I know I'm drifting from your question, but with respect to what was said:
- enforce your own specification as you're right, you'll find everyone solves great problems differently.
- use inheritance. Base classes make life soo much easier.
- decide what is common or what you want to make common across your API endpoints and stick with that. Like the body, title, image issue I resorted too. Maybe you want to assume you'll always need a user and password too. Prepare to support tokens and open ids out of the gate in your base class
- don't try to extend on one endpoint too much regardless of how much feature rich functionality it offers. Focus on getting them all endpoints working using the standards you come up with. This will help you achieve your goal. Build onto it after.
- unit tests! They're a pain to learn, but you won't regret knowing your code remains stable!
As per monitoring, I presume you're running a web service at the end of the day. So there are many great monitoring solutions out there that can check your servers availability constantly.

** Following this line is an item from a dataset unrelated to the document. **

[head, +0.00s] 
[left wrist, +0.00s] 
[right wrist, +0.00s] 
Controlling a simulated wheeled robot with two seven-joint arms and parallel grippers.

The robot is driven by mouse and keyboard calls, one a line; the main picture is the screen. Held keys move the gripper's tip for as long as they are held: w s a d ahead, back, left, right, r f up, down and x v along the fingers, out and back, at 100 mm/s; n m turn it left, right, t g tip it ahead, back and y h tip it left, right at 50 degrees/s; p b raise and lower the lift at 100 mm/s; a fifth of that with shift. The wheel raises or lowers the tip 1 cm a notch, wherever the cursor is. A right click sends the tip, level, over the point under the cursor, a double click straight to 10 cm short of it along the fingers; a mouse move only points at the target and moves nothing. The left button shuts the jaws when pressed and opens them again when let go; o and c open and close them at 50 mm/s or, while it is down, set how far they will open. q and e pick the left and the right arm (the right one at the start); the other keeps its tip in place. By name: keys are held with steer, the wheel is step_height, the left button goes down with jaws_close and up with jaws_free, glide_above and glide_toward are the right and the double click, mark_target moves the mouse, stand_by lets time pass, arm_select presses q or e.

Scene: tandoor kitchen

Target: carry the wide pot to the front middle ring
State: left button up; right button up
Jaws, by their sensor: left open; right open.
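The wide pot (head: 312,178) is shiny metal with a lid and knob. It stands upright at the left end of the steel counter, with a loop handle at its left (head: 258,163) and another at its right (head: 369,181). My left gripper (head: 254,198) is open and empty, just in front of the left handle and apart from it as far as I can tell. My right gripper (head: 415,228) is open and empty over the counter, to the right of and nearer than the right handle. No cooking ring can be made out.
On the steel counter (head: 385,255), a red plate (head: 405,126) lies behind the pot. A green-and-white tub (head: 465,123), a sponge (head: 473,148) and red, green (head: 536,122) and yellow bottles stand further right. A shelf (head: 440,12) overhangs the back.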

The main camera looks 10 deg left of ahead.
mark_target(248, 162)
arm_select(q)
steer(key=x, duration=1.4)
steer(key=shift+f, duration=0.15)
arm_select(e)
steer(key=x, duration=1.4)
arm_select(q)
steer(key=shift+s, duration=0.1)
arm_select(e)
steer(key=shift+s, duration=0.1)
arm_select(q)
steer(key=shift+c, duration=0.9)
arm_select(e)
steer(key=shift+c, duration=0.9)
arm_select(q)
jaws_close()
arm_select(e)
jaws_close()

Nagios (or forks of it) for example can email you when your service gets disrupted allowing you to take action right away. Heck, Nagios+apprise and you can get a text message. There are lots of more modern monitoring tools as well that can do all this for you.
Sorry for the wordy reply, I hope I answered your questions!
No, unfortunately it only simplifies the use of existing notification services.
I don't recall supporting a service that does that though. Perhaps I need a wrapper for Twilio? That service may at least allow text messages to the specific China phones you speak of... Not sure though.
I'll look into this. I actually added Facebook support, but it was around the time Zuckerberg got in trouble with data leaking. The API at the time became utterly useless (for Facebook).
But I never looked into the WhatsApp side of things. Thanks for the idea!